▸ What you should do: Take the line containing "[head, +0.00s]" as the first line and the line containing "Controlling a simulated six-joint" as the last, and output that span verbatim without any images.

▸ Raw data:

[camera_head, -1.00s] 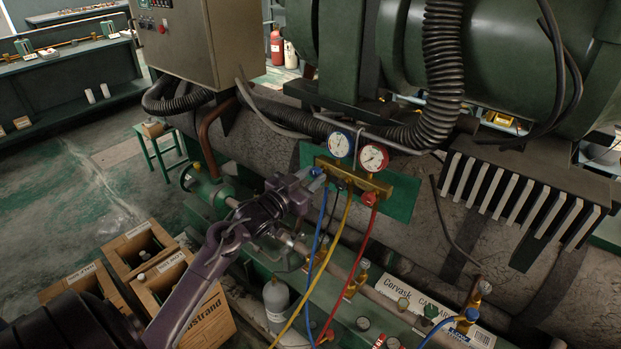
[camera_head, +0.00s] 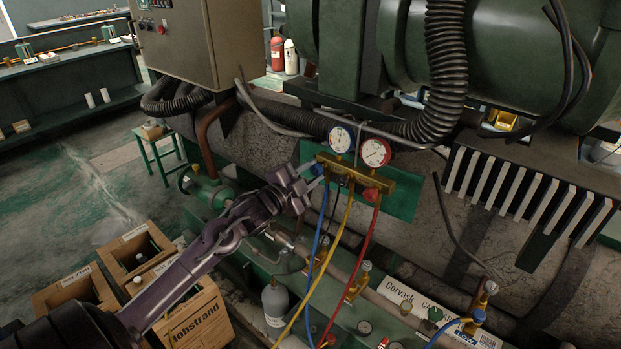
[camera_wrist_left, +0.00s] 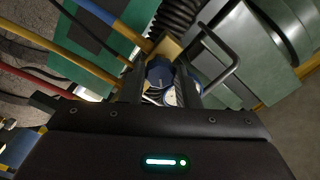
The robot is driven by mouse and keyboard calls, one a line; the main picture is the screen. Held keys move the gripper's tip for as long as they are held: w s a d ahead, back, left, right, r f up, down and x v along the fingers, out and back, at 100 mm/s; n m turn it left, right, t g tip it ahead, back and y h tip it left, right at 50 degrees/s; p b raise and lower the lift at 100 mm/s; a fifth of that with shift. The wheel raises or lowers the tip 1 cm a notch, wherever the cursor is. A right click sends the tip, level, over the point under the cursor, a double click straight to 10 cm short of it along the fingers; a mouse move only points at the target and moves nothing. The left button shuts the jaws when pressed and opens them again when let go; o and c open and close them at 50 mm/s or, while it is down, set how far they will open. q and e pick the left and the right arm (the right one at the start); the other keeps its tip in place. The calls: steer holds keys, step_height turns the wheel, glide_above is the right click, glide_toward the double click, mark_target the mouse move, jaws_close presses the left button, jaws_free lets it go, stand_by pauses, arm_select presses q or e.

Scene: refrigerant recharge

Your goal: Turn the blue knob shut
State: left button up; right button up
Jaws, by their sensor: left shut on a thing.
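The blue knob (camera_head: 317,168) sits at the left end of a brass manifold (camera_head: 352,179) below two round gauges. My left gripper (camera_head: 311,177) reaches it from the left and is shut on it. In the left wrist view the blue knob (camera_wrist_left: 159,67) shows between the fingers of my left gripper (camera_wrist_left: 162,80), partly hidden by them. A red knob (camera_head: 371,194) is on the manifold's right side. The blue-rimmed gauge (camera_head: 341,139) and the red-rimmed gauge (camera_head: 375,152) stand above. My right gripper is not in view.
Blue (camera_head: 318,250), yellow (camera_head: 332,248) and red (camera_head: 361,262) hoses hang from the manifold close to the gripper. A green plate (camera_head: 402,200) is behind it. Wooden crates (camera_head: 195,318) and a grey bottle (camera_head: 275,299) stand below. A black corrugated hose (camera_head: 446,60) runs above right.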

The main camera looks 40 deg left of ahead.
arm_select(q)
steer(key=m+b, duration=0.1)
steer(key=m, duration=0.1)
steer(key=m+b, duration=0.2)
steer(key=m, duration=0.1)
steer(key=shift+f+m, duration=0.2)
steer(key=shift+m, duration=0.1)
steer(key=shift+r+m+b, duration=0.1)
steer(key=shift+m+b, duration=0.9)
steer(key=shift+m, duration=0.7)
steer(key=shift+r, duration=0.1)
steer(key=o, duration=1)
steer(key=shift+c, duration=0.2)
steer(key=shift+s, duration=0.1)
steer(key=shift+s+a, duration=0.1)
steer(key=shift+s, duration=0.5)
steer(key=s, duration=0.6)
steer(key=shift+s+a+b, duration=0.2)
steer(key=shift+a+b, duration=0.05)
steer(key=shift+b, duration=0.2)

...

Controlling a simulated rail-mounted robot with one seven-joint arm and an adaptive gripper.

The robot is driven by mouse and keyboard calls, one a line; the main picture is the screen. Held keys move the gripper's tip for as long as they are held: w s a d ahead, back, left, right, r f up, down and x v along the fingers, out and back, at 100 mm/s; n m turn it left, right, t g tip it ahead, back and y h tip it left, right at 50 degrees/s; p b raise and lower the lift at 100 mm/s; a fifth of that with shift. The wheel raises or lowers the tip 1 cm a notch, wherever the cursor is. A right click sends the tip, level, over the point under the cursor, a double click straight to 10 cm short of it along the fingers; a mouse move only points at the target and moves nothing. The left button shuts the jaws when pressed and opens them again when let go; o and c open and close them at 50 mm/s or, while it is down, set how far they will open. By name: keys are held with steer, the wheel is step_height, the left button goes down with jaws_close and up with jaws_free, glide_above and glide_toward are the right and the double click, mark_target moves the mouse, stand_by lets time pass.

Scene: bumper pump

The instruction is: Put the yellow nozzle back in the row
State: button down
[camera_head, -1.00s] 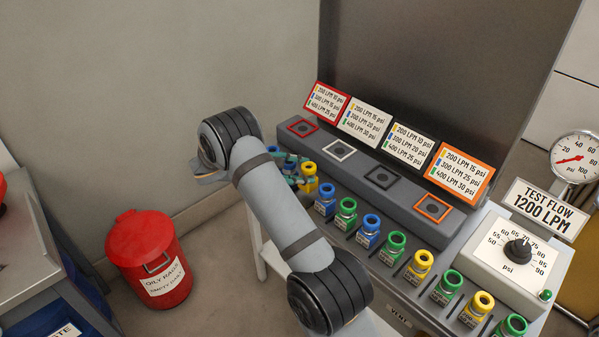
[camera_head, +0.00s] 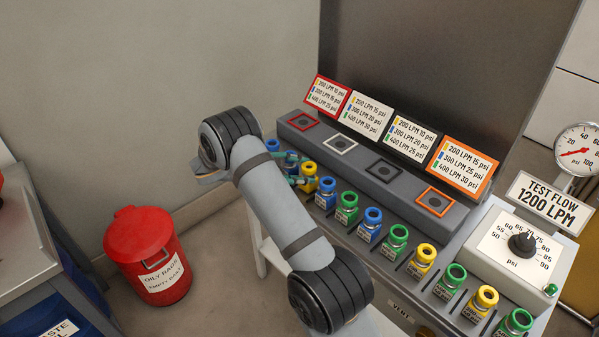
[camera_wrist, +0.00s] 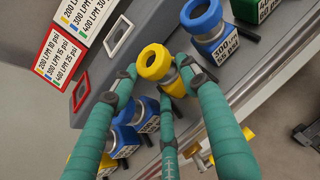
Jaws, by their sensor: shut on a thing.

==

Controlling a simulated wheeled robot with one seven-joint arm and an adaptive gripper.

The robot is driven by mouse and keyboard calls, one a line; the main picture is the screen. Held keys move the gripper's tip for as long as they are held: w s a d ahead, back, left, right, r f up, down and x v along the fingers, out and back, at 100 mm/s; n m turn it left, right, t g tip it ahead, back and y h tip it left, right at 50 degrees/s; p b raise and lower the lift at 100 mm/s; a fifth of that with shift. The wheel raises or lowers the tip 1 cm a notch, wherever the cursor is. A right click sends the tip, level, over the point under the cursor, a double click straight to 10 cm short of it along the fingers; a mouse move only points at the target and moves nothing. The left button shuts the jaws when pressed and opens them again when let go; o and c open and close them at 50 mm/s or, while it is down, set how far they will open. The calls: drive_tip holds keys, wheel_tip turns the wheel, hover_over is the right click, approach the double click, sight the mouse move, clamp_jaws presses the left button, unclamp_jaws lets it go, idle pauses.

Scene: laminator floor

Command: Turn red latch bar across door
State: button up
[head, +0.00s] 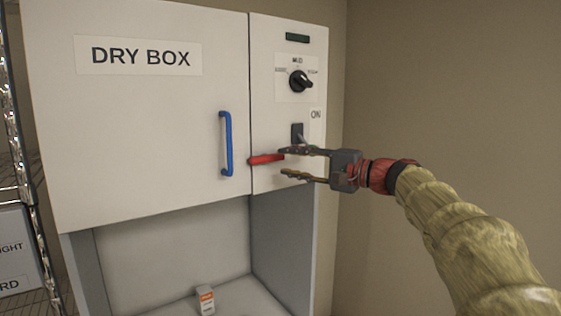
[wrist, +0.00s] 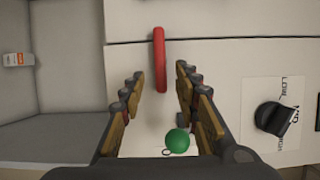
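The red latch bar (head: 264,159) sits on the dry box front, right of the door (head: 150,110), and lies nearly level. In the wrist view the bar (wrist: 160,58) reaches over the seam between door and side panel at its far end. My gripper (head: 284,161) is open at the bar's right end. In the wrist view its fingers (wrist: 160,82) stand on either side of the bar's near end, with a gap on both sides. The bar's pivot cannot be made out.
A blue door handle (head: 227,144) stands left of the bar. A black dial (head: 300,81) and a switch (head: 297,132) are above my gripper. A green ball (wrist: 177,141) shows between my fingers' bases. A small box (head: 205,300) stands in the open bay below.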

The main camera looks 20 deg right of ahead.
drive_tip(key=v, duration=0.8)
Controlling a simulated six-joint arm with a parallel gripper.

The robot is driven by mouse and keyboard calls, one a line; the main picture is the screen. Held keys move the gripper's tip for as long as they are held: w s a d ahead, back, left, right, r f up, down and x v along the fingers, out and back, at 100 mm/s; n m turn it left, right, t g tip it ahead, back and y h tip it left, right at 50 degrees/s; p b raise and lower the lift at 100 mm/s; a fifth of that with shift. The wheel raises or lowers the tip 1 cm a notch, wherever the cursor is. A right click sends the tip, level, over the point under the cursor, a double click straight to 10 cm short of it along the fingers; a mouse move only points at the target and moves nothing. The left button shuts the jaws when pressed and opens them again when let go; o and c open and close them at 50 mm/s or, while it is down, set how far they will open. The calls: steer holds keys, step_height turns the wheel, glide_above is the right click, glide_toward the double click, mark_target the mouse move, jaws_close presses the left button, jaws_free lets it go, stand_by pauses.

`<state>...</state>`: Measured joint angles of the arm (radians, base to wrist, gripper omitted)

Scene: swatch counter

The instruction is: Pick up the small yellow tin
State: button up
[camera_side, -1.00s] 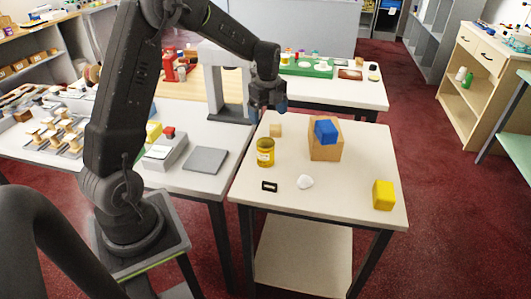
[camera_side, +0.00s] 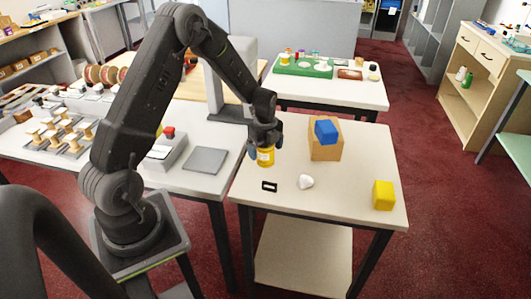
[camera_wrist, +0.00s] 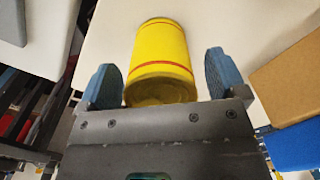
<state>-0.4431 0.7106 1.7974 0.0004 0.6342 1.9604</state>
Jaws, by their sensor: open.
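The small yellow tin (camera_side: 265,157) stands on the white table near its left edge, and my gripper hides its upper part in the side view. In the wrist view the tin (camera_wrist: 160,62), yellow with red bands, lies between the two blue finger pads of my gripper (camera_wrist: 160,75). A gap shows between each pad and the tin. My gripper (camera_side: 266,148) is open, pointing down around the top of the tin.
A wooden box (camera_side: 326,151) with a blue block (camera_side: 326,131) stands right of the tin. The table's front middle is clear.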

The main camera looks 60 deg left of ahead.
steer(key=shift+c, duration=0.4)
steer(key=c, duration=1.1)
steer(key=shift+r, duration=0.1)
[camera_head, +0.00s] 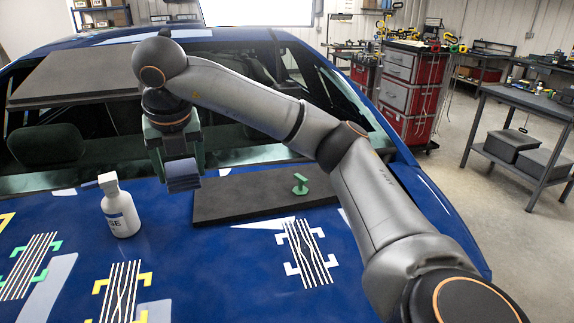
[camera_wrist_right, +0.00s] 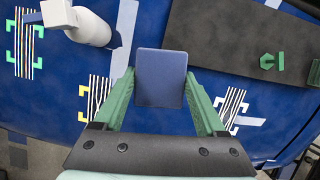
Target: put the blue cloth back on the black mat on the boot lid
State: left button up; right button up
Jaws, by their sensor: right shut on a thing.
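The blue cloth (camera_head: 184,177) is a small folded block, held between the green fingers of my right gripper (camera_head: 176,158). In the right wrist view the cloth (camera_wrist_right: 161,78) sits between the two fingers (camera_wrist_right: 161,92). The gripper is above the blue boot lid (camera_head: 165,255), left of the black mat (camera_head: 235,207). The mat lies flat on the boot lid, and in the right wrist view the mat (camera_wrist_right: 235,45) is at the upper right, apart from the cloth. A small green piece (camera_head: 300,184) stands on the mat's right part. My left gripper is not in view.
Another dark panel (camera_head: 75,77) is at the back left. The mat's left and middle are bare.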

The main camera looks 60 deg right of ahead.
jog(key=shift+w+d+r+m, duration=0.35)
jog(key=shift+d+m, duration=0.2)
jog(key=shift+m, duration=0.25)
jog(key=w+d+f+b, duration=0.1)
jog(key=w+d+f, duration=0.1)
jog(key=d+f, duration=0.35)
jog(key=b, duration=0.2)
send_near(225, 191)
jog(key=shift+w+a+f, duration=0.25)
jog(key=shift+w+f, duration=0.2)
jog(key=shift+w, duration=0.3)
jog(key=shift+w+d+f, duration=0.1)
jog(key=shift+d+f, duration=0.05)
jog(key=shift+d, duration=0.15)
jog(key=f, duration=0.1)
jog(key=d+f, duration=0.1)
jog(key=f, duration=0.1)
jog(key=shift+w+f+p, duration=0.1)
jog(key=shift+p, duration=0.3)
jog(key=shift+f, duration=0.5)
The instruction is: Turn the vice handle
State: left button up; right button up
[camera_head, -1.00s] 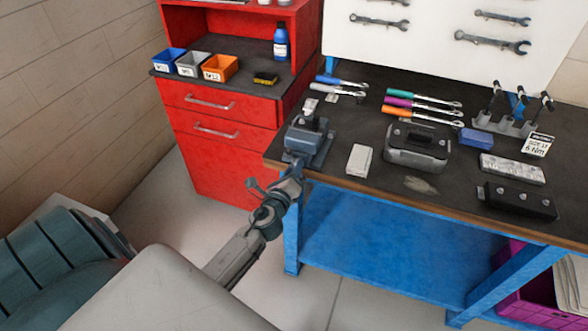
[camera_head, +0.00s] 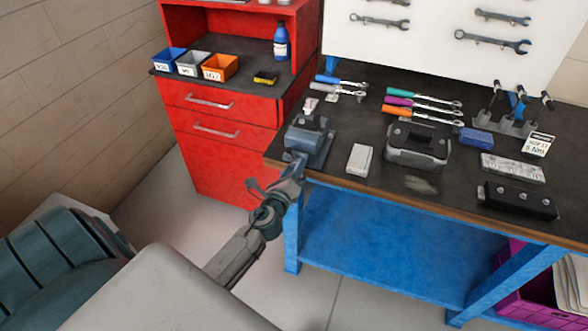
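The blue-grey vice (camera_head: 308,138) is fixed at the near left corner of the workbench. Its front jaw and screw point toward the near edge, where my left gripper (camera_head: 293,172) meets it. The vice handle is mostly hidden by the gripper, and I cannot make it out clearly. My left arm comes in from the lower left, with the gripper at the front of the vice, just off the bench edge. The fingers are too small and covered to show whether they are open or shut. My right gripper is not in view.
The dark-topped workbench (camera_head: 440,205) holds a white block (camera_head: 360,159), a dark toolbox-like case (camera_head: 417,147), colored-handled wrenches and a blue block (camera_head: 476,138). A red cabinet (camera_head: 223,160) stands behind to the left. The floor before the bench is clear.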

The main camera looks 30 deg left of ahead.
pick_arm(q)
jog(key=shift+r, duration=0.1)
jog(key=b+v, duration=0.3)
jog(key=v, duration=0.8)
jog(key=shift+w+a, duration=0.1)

▸ Answer below:
[head, +0.00s] 
[wrist, +0.00s] 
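The red latch bar (head: 264,159) sits on the dry box front, right of the door (head: 150,110), and lies nearly level. In the wrist view the bar (wrist: 160,58) reaches over the seam between door and side panel at its far end. My gripper (head: 284,161) is open at the bar's right end. In the wrist view its fingers (wrist: 160,82) stand on either side of the bar's near end, with a gap on both sides. The bar's pivot cannot be made out.
A blue door handle (head: 227,144) stands left of the bar. A black dial (head: 300,81) and a switch (head: 297,132) are above my gripper. A green ball (wrist: 177,141) shows between my fingers' bases. A small box (head: 205,300) stands in the open bay below.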

The main camera looks 20 deg right of ahead.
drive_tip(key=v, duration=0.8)
Controlling a simulated six-joint arm with a parallel gripper.

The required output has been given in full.